Da entsprechend seiner Tätigkeit die E-Mail-Adresse von Pfr. Lemke öffentlich zugänglich ist (vgl. oben), waren die Fragen auch schnell versandt (am 28. September). Als nach zwei Tagen keine Antwort zu verzeichnen war, habe ich es noch von einer anderen E-Mail-Adresse aus versucht, man weiß ja nie, was Spam-Filter heutzutage so alles aussondern. Keine Reaktion. Dann habe ich eine dritte Seite gebeten, Pfr. Lemke von meinem Gesprächswunsch zu unterrichten, eine Stelle, die mir die Übermittlung des Wunschs auch prompt bestätigt hat, und von der ich ganz sicher sein durfte, daß sie zu ihm in ständigem Kontakt steht. Das war am vergangenen Mittwoch (30. September). Vorgestern, am 1. Oktober, habe ich Pfr. Lemke ein drittes Mal angeschrieben, ob er sich vor einer Veröffentlichung wirklich nicht selbst äußern wolle. Keine Reaktion.
Jetzt wissen Sie, warum dieser Beitrag nicht früher erscheinen konnte. Was dieser Fall uns lehrt in Bezug auf die Frage, wer sich wirklich um Dialog und Fairneß bemüht, das überlasse ich Ihrem eigenen Urteil (vgl. dazu bereits auch hier).

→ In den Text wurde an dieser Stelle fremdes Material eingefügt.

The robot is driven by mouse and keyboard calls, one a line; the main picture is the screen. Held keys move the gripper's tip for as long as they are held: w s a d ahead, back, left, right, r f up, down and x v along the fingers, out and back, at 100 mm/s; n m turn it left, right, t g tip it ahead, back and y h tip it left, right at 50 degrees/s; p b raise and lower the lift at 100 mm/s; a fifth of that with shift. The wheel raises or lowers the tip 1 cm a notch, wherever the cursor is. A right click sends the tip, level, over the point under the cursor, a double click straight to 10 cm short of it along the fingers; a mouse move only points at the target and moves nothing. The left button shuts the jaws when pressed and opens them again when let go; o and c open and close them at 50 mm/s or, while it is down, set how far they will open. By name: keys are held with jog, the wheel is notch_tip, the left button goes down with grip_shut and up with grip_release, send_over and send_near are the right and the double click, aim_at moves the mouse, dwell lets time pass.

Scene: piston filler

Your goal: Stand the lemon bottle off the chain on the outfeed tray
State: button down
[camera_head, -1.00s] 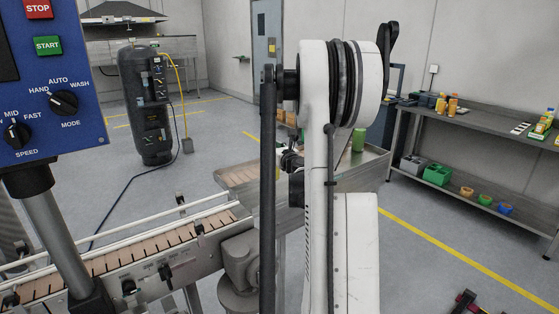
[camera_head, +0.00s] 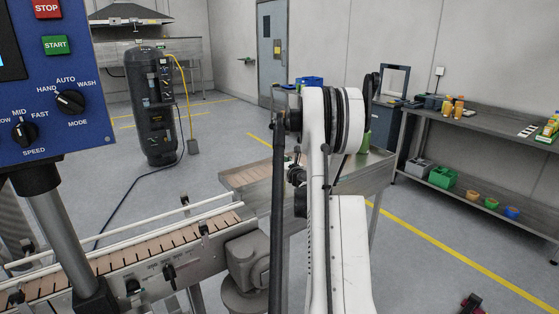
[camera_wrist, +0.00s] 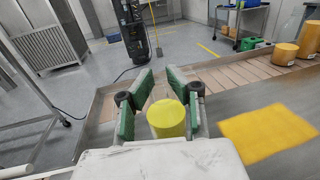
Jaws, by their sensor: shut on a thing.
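In the wrist view the lemon bottle shows as a yellow round top (camera_wrist: 167,118) between the green pads of my gripper (camera_wrist: 160,80). The gripper is shut on it; the bottle's lower part is hidden. It is over or near the metal outfeed tray (camera_wrist: 228,112), and I cannot tell whether its base touches it. A yellow patch (camera_wrist: 268,133) lies on the tray to the right of the bottle. In the head view the tray (camera_head: 345,183) is partly behind my arm, which hides most of my gripper.
In the head view a green thing (camera_head: 365,143) shows just right of my arm. A blue control panel (camera_head: 60,80) is at left, a shelf bench (camera_head: 480,135) at right.

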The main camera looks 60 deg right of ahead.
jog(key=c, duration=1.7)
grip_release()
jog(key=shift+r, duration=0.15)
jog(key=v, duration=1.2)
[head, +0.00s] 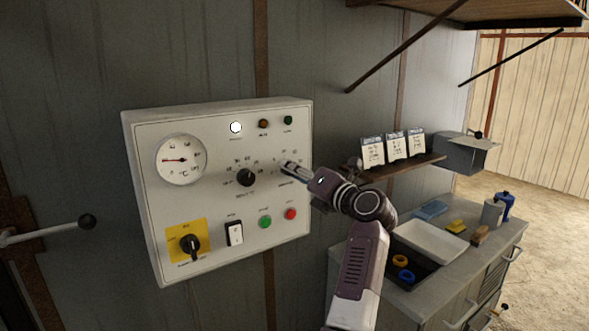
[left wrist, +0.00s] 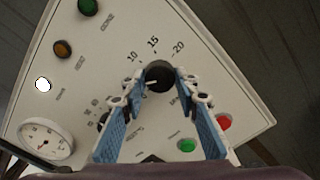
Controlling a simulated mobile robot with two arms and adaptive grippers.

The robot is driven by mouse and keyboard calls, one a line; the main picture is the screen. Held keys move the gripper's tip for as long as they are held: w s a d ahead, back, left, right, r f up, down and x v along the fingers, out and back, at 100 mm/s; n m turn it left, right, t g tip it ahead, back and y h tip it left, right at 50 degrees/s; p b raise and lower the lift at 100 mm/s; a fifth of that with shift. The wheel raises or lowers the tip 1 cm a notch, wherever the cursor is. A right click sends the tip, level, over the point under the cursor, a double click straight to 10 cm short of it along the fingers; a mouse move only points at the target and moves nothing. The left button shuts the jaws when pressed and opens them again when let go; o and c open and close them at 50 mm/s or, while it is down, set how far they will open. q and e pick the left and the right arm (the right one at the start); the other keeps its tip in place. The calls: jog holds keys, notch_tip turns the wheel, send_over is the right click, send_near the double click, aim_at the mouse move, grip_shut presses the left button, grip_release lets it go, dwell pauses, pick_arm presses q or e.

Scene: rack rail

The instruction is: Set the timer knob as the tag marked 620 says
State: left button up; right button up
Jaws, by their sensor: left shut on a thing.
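The white control panel (head: 150,120) hangs on the wall, with a dark timer knob hidden behind my gripper in the head view. In the left wrist view the round black timer knob (left wrist: 160,73) sits under the marks 10, 15 and 20; its white pointer line lies toward the left of that picture. My left gripper (head: 287,167) is shut on this knob, its blue-padded fingers (left wrist: 158,88) on either side. Three white tags (head: 372,152), (head: 397,146), (head: 416,142) stand on a small shelf to the right; their print is too small to read. My right gripper is not in view.
The panel also carries a gauge (head: 181,160), another black knob (head: 245,178), a yellow-backed switch (head: 190,244), a white rocker (head: 235,233), green (head: 265,222) and red (head: 291,214) buttons and lamps. A workbench with a white tray (head: 430,243) stands right.

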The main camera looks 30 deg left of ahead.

Und was ich von den Fragen und der Haltung denke, die so offenkundig dahinter steht, das mögen Sie dem einseitigen Versuch der Kommunikation mit einem Seelsorger entnehmen, den Sie im folgenden selber lesen können.
Lamers an Lemke, 28.9.2015:
Hochwürden!
Sehr geehrter Herr Pfarrer Lemke,
wenn ich recht unterrichtet bin, waren Sie es, der im Rahmen der Pressekonferenz zum Abschluß der Herbstvollversammlung der DBK in Fulda am vergangenen 24. September dem Vorsitzenden, Reinhard Kardinal Marx, die Frage nach den „Maßnahmen gegen innerkirchliche Fundamentalisten“ gestellt hat, als „Korrespondent“ der „Neuen Kirchenzeitung“ im EB Hamburg.
Falls das zutrifft, würde ich mich sehr freuen, wenn Sie sich zu den unten folgenden Fragen äußern könnten, falls nicht bitte ich um Entschuldigung, Sie belästigt zu haben!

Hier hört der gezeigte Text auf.